**REQUIRED TASK**:
Could you copy every line from the material below in which "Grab" appears?

═════ PROVIDED RECORDS ═════

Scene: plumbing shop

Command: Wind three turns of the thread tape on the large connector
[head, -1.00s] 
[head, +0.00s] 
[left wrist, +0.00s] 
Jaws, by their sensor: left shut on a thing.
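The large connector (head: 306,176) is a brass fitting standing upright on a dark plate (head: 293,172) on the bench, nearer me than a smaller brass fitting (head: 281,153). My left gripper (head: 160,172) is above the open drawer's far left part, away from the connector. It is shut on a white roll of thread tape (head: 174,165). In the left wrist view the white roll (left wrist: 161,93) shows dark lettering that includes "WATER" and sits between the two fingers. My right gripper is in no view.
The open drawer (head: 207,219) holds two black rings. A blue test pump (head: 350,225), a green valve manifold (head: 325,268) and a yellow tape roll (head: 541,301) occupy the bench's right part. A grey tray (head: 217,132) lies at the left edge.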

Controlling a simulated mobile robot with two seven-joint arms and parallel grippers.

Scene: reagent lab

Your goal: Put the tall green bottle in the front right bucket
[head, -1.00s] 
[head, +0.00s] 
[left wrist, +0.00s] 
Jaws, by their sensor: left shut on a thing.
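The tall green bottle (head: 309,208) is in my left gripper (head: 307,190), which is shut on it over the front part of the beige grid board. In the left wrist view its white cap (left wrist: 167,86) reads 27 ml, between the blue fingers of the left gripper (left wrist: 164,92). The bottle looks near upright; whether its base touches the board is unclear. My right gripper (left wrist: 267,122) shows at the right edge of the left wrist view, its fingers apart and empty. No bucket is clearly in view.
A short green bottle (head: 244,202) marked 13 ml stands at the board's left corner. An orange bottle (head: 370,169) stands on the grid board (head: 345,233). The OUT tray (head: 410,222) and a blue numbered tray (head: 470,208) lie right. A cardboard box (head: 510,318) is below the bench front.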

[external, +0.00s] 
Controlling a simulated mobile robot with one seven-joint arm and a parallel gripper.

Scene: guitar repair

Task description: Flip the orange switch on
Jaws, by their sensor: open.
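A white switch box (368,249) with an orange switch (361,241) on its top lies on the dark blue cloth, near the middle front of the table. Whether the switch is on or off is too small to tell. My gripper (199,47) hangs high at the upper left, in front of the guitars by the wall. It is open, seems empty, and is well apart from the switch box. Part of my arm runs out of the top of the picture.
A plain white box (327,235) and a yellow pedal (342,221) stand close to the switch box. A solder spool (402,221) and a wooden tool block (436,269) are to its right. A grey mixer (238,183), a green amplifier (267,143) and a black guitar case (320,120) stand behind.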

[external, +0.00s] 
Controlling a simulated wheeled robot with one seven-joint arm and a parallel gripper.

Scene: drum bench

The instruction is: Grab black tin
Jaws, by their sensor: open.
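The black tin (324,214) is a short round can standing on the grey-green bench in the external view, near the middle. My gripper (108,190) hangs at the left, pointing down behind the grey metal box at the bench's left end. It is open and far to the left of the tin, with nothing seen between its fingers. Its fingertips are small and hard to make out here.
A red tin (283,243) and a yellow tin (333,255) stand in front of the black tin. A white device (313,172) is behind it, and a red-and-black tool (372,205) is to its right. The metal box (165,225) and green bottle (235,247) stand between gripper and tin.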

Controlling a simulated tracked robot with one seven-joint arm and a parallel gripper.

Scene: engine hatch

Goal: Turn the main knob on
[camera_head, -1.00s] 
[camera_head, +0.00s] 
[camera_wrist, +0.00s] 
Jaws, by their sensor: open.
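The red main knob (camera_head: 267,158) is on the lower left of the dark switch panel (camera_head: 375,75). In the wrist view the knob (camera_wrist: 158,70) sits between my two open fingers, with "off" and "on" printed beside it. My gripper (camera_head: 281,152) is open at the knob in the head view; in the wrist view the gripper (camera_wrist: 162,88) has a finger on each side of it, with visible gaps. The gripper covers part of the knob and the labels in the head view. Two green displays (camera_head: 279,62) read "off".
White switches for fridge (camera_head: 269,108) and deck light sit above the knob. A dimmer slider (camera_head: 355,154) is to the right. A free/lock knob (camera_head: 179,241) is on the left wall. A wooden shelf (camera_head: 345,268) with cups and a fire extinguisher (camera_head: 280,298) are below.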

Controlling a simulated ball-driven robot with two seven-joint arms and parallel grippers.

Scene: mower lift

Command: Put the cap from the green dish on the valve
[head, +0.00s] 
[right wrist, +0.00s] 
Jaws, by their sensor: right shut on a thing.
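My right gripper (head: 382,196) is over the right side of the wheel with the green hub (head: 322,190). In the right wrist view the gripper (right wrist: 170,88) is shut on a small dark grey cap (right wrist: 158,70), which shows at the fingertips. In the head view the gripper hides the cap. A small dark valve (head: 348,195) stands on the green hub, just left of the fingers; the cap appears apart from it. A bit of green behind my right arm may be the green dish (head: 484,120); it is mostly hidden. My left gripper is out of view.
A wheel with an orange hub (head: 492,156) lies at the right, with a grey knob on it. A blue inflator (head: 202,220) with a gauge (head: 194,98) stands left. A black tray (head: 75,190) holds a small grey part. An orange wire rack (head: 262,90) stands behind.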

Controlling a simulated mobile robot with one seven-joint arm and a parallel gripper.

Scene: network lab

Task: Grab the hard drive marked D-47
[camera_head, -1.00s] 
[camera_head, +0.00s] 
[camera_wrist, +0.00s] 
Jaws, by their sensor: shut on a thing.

═════

**EXERCISE RESPONSE**:
The instruction is: Grab black tin
Task: Grab the hard drive marked D-47

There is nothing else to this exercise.